Look for the line containing "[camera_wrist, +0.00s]" in the listing below. Retype that line and every subsequent line through the last one, and only those.

***

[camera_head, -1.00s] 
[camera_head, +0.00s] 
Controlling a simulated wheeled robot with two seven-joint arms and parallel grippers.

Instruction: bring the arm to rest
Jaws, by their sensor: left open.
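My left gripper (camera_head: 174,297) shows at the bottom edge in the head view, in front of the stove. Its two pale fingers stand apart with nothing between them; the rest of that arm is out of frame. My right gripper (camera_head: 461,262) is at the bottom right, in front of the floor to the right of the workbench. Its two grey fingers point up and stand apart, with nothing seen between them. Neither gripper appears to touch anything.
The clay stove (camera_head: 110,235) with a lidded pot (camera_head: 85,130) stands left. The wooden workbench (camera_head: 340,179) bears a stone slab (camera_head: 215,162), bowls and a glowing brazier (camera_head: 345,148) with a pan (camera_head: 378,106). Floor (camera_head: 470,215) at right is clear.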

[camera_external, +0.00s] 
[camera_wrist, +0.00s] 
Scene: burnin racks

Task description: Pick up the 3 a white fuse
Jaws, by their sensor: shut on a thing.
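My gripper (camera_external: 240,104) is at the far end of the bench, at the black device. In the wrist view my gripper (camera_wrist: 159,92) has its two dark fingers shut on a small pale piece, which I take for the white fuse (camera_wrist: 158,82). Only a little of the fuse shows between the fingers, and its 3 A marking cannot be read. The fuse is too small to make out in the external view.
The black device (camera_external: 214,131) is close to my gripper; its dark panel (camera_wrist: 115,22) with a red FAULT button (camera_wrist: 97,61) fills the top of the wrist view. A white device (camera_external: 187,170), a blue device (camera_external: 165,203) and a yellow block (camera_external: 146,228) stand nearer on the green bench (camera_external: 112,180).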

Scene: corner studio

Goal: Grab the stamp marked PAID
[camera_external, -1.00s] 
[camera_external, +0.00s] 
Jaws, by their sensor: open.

***

Result of this task —
[camera_wrist, +0.00s] 
Scene: burnin racks

Task description: Pick up the 3 a white fuse
Jaws, by their sensor: shut on a thing.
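My gripper (camera_external: 240,104) is at the far end of the bench, at the black device. In the wrist view my gripper (camera_wrist: 159,92) has its two dark fingers shut on a small pale piece, which I take for the white fuse (camera_wrist: 158,82). Only a little of the fuse shows between the fingers, and its 3 A marking cannot be read. The fuse is too small to make out in the external view.
The black device (camera_external: 214,131) is close to my gripper; its dark panel (camera_wrist: 115,22) with a red FAULT button (camera_wrist: 97,61) fills the top of the wrist view. A white device (camera_external: 187,170), a blue device (camera_external: 165,203) and a yellow block (camera_external: 146,228) stand nearer on the green bench (camera_external: 112,180).

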Scene: corner studio

Goal: Grab the stamp marked PAID
[camera_external, -1.00s] 
[camera_external, +0.00s] 
Jaws, by their sensor: open.

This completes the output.